There was a suggestion earlier this year that maybe 17 March should become the national day. Apart from meteorological considerations – it’s better to celebrate in the season when you can parade and party in the open – Italy is no longer that kingdom and not just because the king left. There are a few diehard monarchist left but apart from them, no one seriously laments the passing of the monarchy and a great many would object to making a permanent celebration of it.

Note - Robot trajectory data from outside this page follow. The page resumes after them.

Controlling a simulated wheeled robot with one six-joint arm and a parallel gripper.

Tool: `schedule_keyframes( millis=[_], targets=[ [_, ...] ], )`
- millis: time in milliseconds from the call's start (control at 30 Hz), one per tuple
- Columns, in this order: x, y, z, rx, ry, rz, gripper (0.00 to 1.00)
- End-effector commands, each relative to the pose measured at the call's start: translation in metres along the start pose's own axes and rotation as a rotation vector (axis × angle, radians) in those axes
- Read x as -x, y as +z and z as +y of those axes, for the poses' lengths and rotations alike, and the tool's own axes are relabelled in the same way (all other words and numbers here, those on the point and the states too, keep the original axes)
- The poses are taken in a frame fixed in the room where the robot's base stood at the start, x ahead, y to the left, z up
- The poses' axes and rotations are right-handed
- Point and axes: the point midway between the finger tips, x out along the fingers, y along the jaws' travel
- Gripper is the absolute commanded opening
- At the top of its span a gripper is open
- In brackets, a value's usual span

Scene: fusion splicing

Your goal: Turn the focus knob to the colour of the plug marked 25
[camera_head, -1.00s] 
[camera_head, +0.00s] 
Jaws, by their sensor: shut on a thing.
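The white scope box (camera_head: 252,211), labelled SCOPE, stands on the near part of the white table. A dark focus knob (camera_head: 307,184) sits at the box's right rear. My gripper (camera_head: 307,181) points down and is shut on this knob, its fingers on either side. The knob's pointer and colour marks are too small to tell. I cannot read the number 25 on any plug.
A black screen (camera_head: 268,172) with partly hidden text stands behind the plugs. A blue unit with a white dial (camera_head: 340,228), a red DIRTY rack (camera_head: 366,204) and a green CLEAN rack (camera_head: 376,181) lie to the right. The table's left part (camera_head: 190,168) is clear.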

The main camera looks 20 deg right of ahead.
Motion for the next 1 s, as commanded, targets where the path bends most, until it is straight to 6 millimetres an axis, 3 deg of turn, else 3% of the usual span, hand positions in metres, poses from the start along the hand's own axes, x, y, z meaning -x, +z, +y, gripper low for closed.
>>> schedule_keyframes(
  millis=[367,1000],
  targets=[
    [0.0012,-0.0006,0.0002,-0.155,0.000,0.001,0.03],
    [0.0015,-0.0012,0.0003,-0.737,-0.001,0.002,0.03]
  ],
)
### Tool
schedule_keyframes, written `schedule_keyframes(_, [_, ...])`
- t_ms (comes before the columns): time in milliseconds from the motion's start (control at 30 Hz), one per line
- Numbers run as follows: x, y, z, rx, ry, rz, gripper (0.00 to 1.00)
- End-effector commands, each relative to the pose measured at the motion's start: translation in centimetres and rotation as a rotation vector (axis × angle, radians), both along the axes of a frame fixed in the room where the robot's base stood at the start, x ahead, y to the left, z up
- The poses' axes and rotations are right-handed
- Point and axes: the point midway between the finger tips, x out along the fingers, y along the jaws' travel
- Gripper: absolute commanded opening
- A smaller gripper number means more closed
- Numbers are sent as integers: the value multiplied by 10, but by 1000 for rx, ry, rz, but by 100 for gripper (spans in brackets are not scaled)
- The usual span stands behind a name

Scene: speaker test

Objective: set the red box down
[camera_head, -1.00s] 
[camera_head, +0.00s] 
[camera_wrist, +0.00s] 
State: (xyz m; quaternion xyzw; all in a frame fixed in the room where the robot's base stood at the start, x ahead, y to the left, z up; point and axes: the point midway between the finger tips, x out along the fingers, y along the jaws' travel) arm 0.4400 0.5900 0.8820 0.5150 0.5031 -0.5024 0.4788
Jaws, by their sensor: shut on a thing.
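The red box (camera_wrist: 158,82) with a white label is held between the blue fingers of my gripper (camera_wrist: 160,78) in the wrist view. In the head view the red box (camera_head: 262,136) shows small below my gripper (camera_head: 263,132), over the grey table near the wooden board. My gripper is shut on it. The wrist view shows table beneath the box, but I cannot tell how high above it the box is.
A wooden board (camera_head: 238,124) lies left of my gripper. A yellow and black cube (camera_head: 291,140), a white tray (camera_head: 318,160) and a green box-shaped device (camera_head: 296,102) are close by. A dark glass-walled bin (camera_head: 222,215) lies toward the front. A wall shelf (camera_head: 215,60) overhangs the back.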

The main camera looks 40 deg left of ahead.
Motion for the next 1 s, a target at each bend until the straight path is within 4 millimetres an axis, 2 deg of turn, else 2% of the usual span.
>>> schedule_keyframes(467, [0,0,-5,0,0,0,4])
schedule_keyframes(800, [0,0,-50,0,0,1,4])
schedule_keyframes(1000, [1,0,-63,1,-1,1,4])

Germany had a problem when to celebrate – now it is reunification (3 Oct 1990), before it was the date of the East Berlin rising in 1953. I don’t know what they celebrated between 1948 and 1953. I asked some Irish friends what they would celebrate if it weren’t for St. Patrick (already a trifle too religious for an increasing number of secular Irish) and got some worried glances; the Easter Rising in 1916… er no. Even less the 1922 Treaty both tremendously divisive moments. Perhaps the republic in 1949 but without great enthusiasm.
Today in Rome, there are 80 foreign delegations and 40 heads of state taking part in the celebrations showing that even if the Italian government is shaky, its economy stagnant and the national identity is being re-invented in the face of immigration, it nonetheless does exist. Sixty five is an age for retirement – the Italian republic is not ready to retire but is certainly in the process of recreating itself and 2nd June is a far more appropriate date than 17 March which we can leave to Ireland.